Guys, I’m going to cut straight to the chase on this one. Chamois butter tastes terrible. It’s not good on toast, a scone, an English Muffin. I wouldn’t recommend it for baked potatoes or corn on the cob or a tub of fresh-popped popcorn. It makes a bad roux, and you can’t bake with it. And it has no salt in it at all, so even when you don’t notice its awful flavor, it still doesn’t bring that flavor-heightening pop that non-chamois-butter does.
It’s a bad idea to try to chamois butter someone up. Like that’s an HR incident that’s going to follow you for the rest of your career, not a momentary bit of casual flattery that’s going to help you realize some short-sighted career goal.
There is currently no product called I Can’t Believe It’s Not Chamois Butter! And that’s probably because everything that isn’t chamois butter, is pretty believably not chamois butter, with the possible exception of Crisco shortening. I kinda can’t believe Crisco is not chamois butter. Those guys should keep that in their back pockets for an eventual brand reboot.

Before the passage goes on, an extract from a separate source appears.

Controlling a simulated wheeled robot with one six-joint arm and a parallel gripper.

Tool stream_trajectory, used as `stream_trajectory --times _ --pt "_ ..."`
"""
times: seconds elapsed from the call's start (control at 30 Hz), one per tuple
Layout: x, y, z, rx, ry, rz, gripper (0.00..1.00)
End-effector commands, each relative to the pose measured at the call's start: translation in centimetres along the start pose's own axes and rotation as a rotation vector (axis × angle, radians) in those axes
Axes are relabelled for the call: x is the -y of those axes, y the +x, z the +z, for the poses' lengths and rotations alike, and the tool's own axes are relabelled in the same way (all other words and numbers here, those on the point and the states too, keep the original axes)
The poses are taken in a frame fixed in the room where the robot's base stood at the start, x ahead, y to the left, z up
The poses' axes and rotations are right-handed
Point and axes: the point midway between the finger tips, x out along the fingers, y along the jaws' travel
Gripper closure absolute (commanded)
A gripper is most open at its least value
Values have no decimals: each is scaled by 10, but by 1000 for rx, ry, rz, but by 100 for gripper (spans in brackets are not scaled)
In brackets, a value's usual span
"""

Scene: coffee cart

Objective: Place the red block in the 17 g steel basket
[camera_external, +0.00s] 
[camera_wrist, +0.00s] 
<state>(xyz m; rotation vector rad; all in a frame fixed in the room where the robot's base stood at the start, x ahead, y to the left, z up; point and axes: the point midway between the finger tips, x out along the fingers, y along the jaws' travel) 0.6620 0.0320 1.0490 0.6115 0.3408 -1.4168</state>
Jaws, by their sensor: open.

Any tube of chamois butter should also make clear, in large print, that it’s not for buttering actual chamois, the large mountain sheep from whose leather the original bike diapers were made. Have you ever tried to butter a large mountain sheep? Me neither, but I’d love to see a video of someone trying. I have the vague idea that this is some folk festival ritual in the north of Spain. Any Basques able to enlighten us on that?
All of these lame jokes, by the way, are brought to you by the innocuous use of a single apostrophe, and the Kleenex-ization of a product you wouldn’t expect to be this fraught with linguistic peril. You see chamois butter isn’t a thing at all. The two-finger applied magic we all resort to occasionally (or everyday) is chamois cream. There is a chamois cream on the market called Chamois Butt’r, which plays not only on the word ‘butter’ but also on the word ‘butt,’ which is where a generous portion of it ends up. There’s a kind of triple entendre at work here, and I admire the sick individual who came up with it.
And like Kleenex, which is a brand name, Chamois Butt’r (see photo above) becomes chamois butter in the vernacular, and we use that term to refer to all chamois creams, not just the one with the clever linguist on payroll.
If you just slapped yourself in the forehead and exclaimed aloud, “Why am I spending my valuable time reading these words?” congratulations. You’ve not lost your mind yet. If, on the other hand, you’ve already chuckled twice in the last three paragraphs, congratulations! You’re as nuts as the rest of us (no pun).